Today’s omelette was a much simpler affair, just a handful of left over boiled new potatoes fried in the pan until they were browning, half an onion, cut into wedges, a little garlic, two eggs beaten in a mug and poured over once the onions were soft, a handful of chopped parsley thrown over and the whole thing flipped - with a spatula, I’m afraid, like a big soft gurl…
 

It made a thoroughly delicious lunch with a couple of slices of buttered brown bread, but it wasn’t a tortilla…

Monday, 24 January 2011

A perfect poached egg


This won’t take long, and I’m only writing it up at all to give me an excuse for posting the accompanying pics, but is there anything quite as perfect as a perfectly poached egg?

Eggs don’t get much of a look in on this blog, what with Becca being allergic, but I’m not always cooking for two, and, like the previously featured grilled/fried cheese sandwich this is a case of a basic snacky lunch for one being made just a little bit unnecessarily indulgent for very little effort.


To poach an egg is undoubtedly to go to a bit more trouble than to simply fry one, or to boil it, but not by so very much.  You just need to put a pan of water on the heat and bring it to the gentlest simmer you can.  Add some vinegar – about as much as you’d sprinkle on a portion of chips, then, using a wooden spoon stir the water to create a whirlpool in the pan, into the centre of which you drop the egg. The trick is to break the egg into a small cup or ramekin, and then tip the edge of the cup into the water, so the egg just gently slides in, and that way it all holds neatly together.  Then you wait until the egg white is set, just a couple of minutes, then lift it out with a slotted spoon, tipping off any excess water before placing it on to a slice of toast or a potato cake or, as here a golden fried disc of colcannon.  Some mushrooms, sliced and sautéed with perhaps a little garlic and parsley could even make it a little better still.  Breakfast, or lunch, of champions.


If you do like an egg, by the way, fried or poached, on toast or colcannon, for breakfast or lunch, my top tip is to try a few drops of the mild green Tabasco sauce sprinkled over it.  A marriage made in heaven.
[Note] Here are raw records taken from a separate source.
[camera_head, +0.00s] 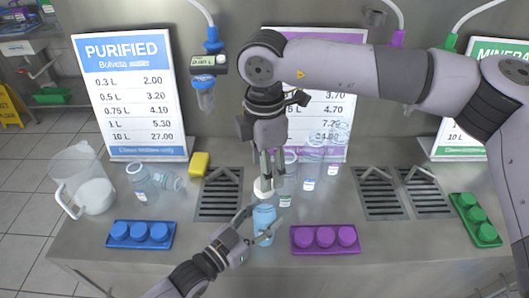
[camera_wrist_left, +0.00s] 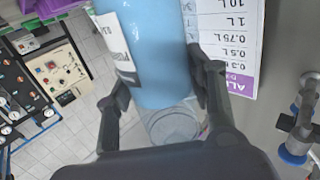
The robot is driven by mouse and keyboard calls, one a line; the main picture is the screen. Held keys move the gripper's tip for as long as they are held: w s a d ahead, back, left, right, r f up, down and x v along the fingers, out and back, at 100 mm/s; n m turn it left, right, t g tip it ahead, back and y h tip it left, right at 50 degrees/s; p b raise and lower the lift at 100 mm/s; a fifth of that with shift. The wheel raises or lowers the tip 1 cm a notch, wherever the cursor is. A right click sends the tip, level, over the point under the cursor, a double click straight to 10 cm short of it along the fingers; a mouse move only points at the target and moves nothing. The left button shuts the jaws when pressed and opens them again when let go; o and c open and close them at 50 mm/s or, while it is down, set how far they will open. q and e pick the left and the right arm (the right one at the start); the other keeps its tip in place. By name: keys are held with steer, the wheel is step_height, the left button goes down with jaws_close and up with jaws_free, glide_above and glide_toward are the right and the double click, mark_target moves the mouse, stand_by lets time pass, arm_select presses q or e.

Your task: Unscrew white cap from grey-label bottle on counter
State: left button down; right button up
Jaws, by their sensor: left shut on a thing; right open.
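A light-blue bottle (camera_head: 264,222) is at the front middle of the counter. My left gripper (camera_head: 257,228) is shut around it from the front. In the left wrist view the bottle (camera_wrist_left: 155,50) fills the space between the left fingers (camera_wrist_left: 155,95), and a pale label with dark print shows on its side. A white cap (camera_head: 263,188) shows just above the bottle in the head view. I cannot tell whether it touches the bottle. My right gripper (camera_head: 268,168) points down over the cap with its fingers open, at or close to it.
Clear bottles (camera_head: 309,168) stand behind and to the right. A clear bottle (camera_head: 140,181) and a pitcher (camera_head: 93,192) are at left. A blue cap tray (camera_head: 140,243), a purple one (camera_head: 325,251) and a green one (camera_head: 488,235) line the front. A yellow sponge (camera_head: 199,164) lies near the left drain grate (camera_head: 220,202).

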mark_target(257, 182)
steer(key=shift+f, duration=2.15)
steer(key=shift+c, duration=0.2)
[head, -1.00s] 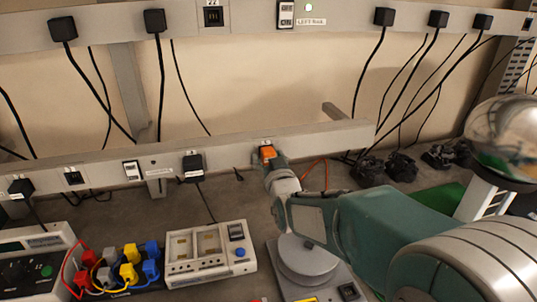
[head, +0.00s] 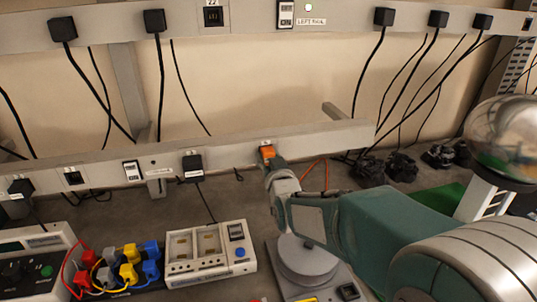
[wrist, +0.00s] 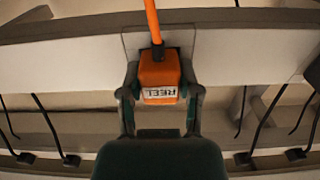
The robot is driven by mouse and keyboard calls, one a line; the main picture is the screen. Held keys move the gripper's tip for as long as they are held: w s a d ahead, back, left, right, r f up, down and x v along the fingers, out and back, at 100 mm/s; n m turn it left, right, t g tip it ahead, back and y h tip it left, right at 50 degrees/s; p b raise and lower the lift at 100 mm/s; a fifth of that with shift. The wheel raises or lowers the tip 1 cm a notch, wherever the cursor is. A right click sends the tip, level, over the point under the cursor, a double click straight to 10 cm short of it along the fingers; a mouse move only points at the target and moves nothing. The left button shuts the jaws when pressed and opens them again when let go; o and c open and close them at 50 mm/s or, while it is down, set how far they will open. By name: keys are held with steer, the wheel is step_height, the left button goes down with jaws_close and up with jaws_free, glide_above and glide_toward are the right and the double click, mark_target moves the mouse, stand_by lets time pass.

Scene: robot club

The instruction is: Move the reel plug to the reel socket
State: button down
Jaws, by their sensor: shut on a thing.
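The orange reel plug (wrist: 159,75) with its REEL label and orange cord shows in the wrist view between the fingers of my gripper (wrist: 160,100). My gripper is shut on it. In the head view the plug (head: 267,152) is at the lower grey rail (head: 320,138), near the rail's right part, with my gripper (head: 272,163) just below it. The plug is up against the rail's front face. The reel socket itself cannot be told apart; the plug and gripper cover that spot.
A black plug (head: 193,167) sits on the lower rail to the left. The upper rail (head: 350,15) holds several black plugs with hanging cords. A charger (head: 210,260) and a cluster of coloured plugs (head: 128,272) stand on the bench at lower left.

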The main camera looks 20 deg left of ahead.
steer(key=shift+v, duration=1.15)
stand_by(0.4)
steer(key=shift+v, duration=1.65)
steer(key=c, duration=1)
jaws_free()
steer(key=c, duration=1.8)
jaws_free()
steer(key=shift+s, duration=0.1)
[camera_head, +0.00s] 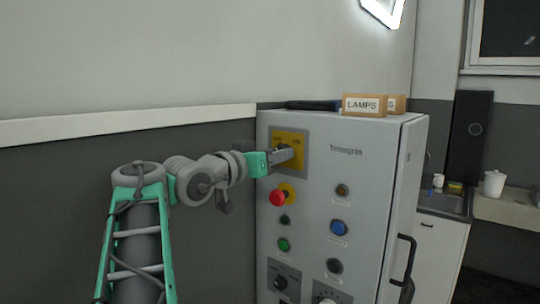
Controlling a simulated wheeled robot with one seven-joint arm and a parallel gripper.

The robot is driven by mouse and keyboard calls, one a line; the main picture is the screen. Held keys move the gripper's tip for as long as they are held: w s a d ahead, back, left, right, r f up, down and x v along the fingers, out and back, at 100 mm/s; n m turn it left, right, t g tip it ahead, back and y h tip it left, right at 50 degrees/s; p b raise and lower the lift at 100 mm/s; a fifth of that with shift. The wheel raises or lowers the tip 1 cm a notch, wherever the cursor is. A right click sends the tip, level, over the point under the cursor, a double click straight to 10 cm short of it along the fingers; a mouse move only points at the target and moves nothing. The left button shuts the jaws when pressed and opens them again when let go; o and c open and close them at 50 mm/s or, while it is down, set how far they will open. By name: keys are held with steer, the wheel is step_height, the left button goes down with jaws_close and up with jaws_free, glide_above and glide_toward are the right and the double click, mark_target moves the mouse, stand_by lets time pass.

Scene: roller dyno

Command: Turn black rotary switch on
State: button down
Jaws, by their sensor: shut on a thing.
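The grey control cabinet (345,170) stands in the middle of the head view. Near its top left is a yellow switch plate (291,136) in a grey frame, with small lettering that I cannot read clearly. My gripper (286,154) reaches in from the left, its fingers at the middle of this plate. It is shut on the black rotary switch there. The fingers hide most of the switch, so I cannot tell which way it points.
Below the plate are a red mushroom button (278,197), small green buttons, a blue button (339,228) and a lower black knob (280,283). LAMPS boxes (364,105) lie on top. A black door handle (405,262) juts out at right.

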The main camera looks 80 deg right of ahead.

And speaking of marriages made in heaven, I've said it before and I'll say it again: smoked haddock and mash with spinach topped with a poached egg.  As I believe the kids say elsewhere on this internet thingy, OMG.

Thursday, 20 January 2011

Kleftiko-ish


So, as promised, here’s one to upset the Greeks, as I desecrate another great culinary national treasure, or, as I prefer to think of it, take inspiration from another great culinary national treasure.  Yeah I know.  I’m doing it ALL WRONG, and how dare I?  But I don’t care.  I really don’t.   And that’s not because I’m peculiarly dismissive of the sensibilities of the Greek people, or because I’ve got anything against them at all, any more than I have against the French or the Italians (which, I will say again, is NOT AT ALL).  I would say that many of my best friends are Greek, but that would be a lie, although, when I spent a year living in Rome a (long) while back, many of my friends were (the Greek and the Spanish students being the ones who threw the most parties meaning that, as a foreign student in the capital of Italy, the people you most easily got to meet – and to get drunk enough with to lose your inhibitions about conversing in your still shoddy Italian – were mainly Greek and Spanish.  Not so many actual Italians, and pretty much NO Romans, who already had their own social and family circles and therefore neither the need nor the inclination to make friends with a bunch of Brits/Greeks/Spaniards who were constantly babbling at each other in a drunken approximation of the language of Dante.  I digress…).  But I do have half Greek cousins, and I do love Greek food.  The original Real Greek, on Hoxton Market, before it sold out to THE MAN, and became a chain, used to be one of my favourite restaurants, and I think wistfully of their chicken livers, and cured mackerel, to this day.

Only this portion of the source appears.